◆ **WHAT YOU WILL DO**: Nothing but the lines from the one containing "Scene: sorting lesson" down to the one containing "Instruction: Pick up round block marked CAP", both included, should be echoed, and each exactly as it stands.
*** WORKING DATA
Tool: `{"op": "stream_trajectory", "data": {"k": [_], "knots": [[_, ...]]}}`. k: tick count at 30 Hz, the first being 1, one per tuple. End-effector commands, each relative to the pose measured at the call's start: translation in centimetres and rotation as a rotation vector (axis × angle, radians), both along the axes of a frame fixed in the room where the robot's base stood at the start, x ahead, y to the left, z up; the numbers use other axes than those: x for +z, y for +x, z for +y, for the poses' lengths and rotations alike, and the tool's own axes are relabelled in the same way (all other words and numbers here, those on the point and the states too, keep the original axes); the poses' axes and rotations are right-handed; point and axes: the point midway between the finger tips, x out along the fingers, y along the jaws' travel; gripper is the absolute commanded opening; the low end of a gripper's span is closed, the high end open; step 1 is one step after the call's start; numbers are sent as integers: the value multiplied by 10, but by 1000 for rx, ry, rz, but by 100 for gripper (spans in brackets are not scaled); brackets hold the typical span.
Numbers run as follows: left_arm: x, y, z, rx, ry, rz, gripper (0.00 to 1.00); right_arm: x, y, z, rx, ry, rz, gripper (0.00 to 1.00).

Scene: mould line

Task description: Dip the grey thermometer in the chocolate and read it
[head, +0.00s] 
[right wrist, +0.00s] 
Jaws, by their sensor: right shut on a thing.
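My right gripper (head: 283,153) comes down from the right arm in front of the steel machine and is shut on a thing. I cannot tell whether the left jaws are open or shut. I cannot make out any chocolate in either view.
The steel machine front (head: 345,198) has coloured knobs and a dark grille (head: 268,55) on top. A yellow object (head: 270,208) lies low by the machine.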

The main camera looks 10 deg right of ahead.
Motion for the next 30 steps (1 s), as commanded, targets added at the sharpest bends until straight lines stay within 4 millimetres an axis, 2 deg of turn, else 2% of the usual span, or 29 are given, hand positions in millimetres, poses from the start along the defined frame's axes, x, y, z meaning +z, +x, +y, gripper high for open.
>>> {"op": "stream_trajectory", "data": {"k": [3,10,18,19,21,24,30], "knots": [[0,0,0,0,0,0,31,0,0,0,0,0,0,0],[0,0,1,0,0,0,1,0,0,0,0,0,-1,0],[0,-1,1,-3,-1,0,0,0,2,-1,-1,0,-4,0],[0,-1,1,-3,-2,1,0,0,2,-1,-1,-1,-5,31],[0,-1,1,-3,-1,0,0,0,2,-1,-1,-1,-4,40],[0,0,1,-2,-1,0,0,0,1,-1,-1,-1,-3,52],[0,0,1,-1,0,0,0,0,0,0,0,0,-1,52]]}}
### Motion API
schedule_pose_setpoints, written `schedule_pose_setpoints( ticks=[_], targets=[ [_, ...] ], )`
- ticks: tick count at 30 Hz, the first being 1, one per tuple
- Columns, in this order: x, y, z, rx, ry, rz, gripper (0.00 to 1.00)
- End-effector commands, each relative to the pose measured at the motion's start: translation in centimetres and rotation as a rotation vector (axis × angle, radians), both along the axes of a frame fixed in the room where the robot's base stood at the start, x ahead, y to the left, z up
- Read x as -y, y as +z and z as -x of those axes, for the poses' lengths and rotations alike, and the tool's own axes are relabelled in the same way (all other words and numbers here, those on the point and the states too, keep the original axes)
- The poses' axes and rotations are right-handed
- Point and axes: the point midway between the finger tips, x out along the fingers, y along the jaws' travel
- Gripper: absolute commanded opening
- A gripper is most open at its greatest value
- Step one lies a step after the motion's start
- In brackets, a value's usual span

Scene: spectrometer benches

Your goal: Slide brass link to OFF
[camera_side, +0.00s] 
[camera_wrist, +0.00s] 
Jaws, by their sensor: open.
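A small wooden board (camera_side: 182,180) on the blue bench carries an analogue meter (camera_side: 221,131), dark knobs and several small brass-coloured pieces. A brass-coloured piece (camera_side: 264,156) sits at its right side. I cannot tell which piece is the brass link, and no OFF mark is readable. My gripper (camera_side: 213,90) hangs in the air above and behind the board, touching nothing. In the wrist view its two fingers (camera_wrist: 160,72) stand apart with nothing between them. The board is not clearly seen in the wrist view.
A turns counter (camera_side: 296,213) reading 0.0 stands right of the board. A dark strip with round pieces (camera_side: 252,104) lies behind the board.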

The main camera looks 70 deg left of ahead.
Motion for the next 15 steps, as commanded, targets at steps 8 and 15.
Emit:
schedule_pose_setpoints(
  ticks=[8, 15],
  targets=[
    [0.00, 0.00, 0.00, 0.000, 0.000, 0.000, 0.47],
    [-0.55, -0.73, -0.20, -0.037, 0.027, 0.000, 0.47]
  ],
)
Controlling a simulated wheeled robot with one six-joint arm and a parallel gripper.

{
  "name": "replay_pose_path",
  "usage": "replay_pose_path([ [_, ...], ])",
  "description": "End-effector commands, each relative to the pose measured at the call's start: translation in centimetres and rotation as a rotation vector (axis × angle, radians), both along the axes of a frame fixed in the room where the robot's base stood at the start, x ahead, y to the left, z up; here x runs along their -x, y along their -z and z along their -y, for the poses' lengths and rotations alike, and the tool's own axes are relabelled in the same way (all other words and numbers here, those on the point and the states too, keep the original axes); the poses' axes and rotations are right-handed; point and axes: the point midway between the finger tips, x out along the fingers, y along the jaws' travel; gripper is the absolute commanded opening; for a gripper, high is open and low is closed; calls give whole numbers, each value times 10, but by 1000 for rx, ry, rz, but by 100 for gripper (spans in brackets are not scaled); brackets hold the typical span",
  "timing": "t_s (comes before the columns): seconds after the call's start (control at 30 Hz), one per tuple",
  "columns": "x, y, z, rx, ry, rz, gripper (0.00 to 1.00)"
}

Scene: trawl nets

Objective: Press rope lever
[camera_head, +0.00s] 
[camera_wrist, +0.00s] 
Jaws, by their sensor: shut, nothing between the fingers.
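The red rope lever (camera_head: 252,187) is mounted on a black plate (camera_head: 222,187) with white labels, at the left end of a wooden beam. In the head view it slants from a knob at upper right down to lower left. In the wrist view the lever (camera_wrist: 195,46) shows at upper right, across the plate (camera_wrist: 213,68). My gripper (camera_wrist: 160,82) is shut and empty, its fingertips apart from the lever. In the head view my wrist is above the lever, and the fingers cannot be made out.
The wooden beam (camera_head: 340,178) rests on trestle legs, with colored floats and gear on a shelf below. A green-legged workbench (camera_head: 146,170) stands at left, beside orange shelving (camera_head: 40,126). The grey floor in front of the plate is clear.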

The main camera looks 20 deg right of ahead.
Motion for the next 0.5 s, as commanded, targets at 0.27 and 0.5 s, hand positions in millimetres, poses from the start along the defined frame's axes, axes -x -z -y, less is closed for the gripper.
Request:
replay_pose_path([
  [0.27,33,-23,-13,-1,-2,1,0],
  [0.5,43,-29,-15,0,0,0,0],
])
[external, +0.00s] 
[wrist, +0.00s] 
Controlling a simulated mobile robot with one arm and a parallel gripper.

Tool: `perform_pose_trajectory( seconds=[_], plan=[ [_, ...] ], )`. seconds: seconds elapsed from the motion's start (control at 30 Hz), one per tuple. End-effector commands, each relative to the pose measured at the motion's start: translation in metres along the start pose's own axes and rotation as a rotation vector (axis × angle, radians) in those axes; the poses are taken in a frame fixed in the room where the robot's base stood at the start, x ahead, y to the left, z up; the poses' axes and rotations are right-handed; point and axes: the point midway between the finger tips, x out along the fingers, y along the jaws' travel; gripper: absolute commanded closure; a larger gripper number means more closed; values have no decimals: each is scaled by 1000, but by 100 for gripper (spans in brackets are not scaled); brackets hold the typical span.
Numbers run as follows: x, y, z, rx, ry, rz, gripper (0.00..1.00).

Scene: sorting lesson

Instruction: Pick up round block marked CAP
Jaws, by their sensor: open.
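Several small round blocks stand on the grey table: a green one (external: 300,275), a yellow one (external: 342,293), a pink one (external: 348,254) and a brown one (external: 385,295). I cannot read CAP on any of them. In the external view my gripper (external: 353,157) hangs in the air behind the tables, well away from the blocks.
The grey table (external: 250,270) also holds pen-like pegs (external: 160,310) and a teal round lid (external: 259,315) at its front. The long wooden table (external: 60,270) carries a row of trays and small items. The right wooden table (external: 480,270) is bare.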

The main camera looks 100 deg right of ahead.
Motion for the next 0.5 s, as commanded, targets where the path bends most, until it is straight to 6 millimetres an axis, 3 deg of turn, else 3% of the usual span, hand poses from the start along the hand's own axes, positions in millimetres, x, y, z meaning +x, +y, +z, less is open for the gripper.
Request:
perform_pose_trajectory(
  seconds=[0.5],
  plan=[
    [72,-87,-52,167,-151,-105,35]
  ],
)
******
◆ **OUTPUT BELOW**:
Scene: sorting lesson

Instruction: Pick up round block marked CAP

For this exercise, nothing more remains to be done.